In Chapters 8 and 9 readers see the first explicit instance of Vonnegut's political commentary and critique of war and war culture in America and Europe. The novel contrasts the once common exhaustion with war felt by Americans after World War I, as well as a strongly negative view of Europeans in general, with the ultimate acceptance of the military-industrial complex in contemporary America. First, Arnold Coates, Rabo's newspaper editor, reminds him that no matter how "civilized" Europeans appear, they are eager to go to war and destroy each other. Rabo goes on to speculate how the machinery of war is "practically our only solvent industry." Shooting, preferably in a war, is just another rite of passage into manhood—in fact, he says, it is "the only way a boy can become a man." Readers need only recall the horrifying descriptions of Rabo's parents' experience of war to understand the sharp, satirical tone of these comments.
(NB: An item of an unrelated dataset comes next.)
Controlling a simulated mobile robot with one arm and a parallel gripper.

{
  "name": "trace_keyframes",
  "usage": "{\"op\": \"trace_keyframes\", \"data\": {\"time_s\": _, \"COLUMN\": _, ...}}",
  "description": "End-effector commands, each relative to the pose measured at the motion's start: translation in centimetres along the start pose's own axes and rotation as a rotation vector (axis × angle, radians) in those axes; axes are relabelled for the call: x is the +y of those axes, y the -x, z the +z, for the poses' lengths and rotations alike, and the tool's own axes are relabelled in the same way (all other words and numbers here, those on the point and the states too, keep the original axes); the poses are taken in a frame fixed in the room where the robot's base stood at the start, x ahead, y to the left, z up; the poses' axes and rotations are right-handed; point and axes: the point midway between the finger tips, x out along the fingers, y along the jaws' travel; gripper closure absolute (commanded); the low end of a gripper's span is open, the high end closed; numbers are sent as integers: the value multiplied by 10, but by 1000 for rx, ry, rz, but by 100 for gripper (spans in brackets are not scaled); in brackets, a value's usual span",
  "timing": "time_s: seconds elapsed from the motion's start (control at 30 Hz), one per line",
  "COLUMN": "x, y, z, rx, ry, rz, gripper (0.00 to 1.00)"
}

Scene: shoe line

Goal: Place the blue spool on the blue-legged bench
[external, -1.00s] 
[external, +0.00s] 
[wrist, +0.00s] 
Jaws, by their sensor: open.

In Chapter 8 the author develops the character of Dan Gregory by showing him to be an admirer of Italian dictator Benito Mussolini, a leader who created a cult of personality around himself and whose fascist government was allied with Germany in World War II. He was eventually executed in 1945. Readers must wonder at the source of Gregory's interest in the foreign leader and what events tied to the dictator could possibly lead to Gregory's own death in Egypt "in an Italian uniform." At this point all that the author reveals is that Dan Gregory is delighted that the leader likes his portrait. In Chapter 8 the author uses the first instance of a phrase that he will repeat throughout the novel for comic effect. Rabo says "nobody could paint grime like Dan Gregory," and the author will repeat variations of the phrase substituting all manner of skills for the middle portion of the sentence. For example, Rabo says shortly after that "nobody could paint uniforms like Dan Gregory." Gregory, who wants his works to be considered fine art, often resembles a painting machine who can reproduce anything in the world in the form of a detailed illustration.
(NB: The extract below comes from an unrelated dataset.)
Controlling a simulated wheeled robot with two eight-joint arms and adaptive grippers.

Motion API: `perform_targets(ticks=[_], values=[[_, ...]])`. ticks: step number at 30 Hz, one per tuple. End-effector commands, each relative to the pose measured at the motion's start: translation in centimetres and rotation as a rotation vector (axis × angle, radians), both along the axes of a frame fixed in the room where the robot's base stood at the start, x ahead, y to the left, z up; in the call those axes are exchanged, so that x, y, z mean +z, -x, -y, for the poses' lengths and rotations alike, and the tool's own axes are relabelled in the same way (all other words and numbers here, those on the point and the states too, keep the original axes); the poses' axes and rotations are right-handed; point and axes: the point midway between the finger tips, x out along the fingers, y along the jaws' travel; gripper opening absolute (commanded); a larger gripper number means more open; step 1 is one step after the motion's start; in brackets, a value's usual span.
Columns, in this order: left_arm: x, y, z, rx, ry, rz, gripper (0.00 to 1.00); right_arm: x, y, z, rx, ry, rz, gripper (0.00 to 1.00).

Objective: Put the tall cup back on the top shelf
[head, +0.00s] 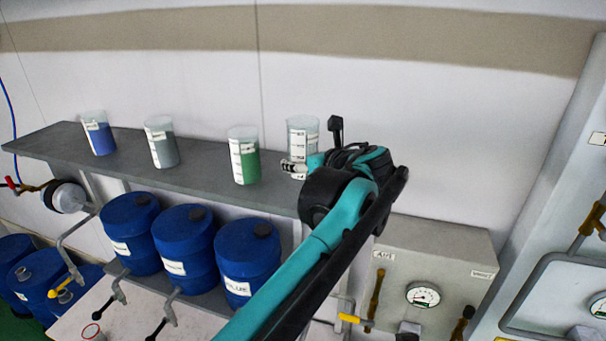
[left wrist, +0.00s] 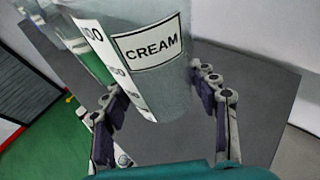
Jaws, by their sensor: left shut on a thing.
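The tall cup (head: 303,131) is clear-walled with a white scale strip. It stands upright at the right end of the grey top shelf (head: 215,172), in line with the other cups. In the left wrist view the cup (left wrist: 150,70) carries a "CREAM" label and sits between my fingers. My left gripper (head: 300,165) is shut on it from the front right. My right gripper is not in view.
A green-filled cup (head: 243,157) stands left of the held cup, then a grey one (head: 161,142) and a blue one (head: 98,133). Blue drums (head: 247,262) stand below the shelf. A grey gauge box (head: 435,265) is at the lower right.

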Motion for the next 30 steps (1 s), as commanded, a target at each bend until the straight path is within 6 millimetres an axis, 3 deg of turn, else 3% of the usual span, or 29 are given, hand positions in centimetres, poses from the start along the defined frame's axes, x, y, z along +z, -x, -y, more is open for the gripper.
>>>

The theme of technology overwhelming human talent is first raised in Chapter 9. New technologies like television and radio make it possible for a few champions of various talents to share their gifts with the world. People with moderate gifts who would have once been the best at their art in their region are rendered obsolete. They might as well just give up, since they can't compete with the talents of a few superstars available to everyone through the convenience offered by modern media. Rabo uses himself as an example. While technically proficient, his paintings were never as good as the best abstract expressionist artists, and he seems to suggest that he was naive when he thought he could be as good as Dan Gregory if he worked hard enough. His father also points out how technology limits, rather than enhances, human experience. He "refused to touch a camera," feeling that "photographs were a poor substitute" for the actual people "killed in the massacre," suggesting that technology is an insufficient means to convey human loss and suffering, such as the aftermath of war.
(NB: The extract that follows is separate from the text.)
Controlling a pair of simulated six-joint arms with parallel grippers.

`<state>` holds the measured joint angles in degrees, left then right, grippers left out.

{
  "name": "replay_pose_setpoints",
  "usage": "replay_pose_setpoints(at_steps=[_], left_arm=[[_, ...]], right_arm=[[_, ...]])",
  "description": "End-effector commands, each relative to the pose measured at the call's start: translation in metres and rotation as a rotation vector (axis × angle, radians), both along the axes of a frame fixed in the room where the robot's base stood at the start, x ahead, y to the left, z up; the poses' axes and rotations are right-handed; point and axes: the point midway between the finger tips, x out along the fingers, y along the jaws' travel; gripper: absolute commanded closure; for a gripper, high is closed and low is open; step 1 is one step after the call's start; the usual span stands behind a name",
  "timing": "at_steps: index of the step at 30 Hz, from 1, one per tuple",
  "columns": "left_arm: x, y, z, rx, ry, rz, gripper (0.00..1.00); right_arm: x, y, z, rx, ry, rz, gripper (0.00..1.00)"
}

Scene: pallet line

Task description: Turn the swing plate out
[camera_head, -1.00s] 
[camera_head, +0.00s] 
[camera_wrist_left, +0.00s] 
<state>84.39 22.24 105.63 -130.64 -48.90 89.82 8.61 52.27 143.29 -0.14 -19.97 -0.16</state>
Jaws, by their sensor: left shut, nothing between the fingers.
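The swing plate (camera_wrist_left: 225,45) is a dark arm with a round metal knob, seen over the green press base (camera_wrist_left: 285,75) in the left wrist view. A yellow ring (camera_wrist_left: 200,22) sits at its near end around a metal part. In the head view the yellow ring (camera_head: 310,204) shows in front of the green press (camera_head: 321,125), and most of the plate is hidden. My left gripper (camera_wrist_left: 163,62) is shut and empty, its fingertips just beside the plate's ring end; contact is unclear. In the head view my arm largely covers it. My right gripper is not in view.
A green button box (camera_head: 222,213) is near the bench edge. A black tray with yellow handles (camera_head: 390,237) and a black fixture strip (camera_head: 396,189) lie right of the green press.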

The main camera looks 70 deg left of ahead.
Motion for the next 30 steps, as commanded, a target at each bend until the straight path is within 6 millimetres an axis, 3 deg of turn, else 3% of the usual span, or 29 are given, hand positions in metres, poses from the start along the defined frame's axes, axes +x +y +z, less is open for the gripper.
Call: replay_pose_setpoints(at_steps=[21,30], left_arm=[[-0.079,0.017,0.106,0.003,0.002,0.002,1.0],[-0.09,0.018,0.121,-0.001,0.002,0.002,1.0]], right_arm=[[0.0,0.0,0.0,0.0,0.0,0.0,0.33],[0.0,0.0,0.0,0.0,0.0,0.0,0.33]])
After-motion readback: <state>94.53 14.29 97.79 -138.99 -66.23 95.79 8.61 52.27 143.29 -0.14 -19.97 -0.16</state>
The idea that humans can tune into something outside of themselves to convey messages through their art is one Circe shares with Rabo in Chapter 9. He finds it useful for thinking about the trancelike state of his father's making boots and Terry Kitchen's using his spray gun to make art. It seems to strike a chord with Rabo, and he concludes that Kitchen's paintings, splotches of red paint sprayed onto the canvas, somehow convey something vital, "birth and death," in a way that the realistic, precise paintings of Dan Gregory do not. Perhaps Circe's theory accounts for the difference. The chapter seems to beg the question of what signal humans may be tuning into when they make art. What is its origin? What is its purpose? Is it really coming from outside of themselves? Is it indicative of true artistic expression or just a mechanical stunt? The two people described as experiencing the trancelike state as they create are Rabo's father and Kitchen, so readers may wonder if that means the work of other artists like Dan Gregory and Rabo himself, in the absence of this state, are really not art at all, or just a cheap imitation of the real thing.

Rabo's loneliness and his desire for community come up in both chapters. In Chapter 8, as he waits alone in Grand Central Station hoping Marilee or Gregory show up, he sadly notes "not a soul, not a soul" was there to greet him, although they knew when he would arrive. In Chapter 9, he yearns for "a time when people had lived in small groups of relatives," "little families" who would provide a nurturing community in which artists of "moderate giftedness" could grow and serve the group by "tell[ing] stories ... and paint[ing] pictures on the walls of the caves." He also wishes this community would produce "someone who wasn't afraid of anything," perhaps in contrast to the culture of war and violence he despises, which traffics in violence and fear.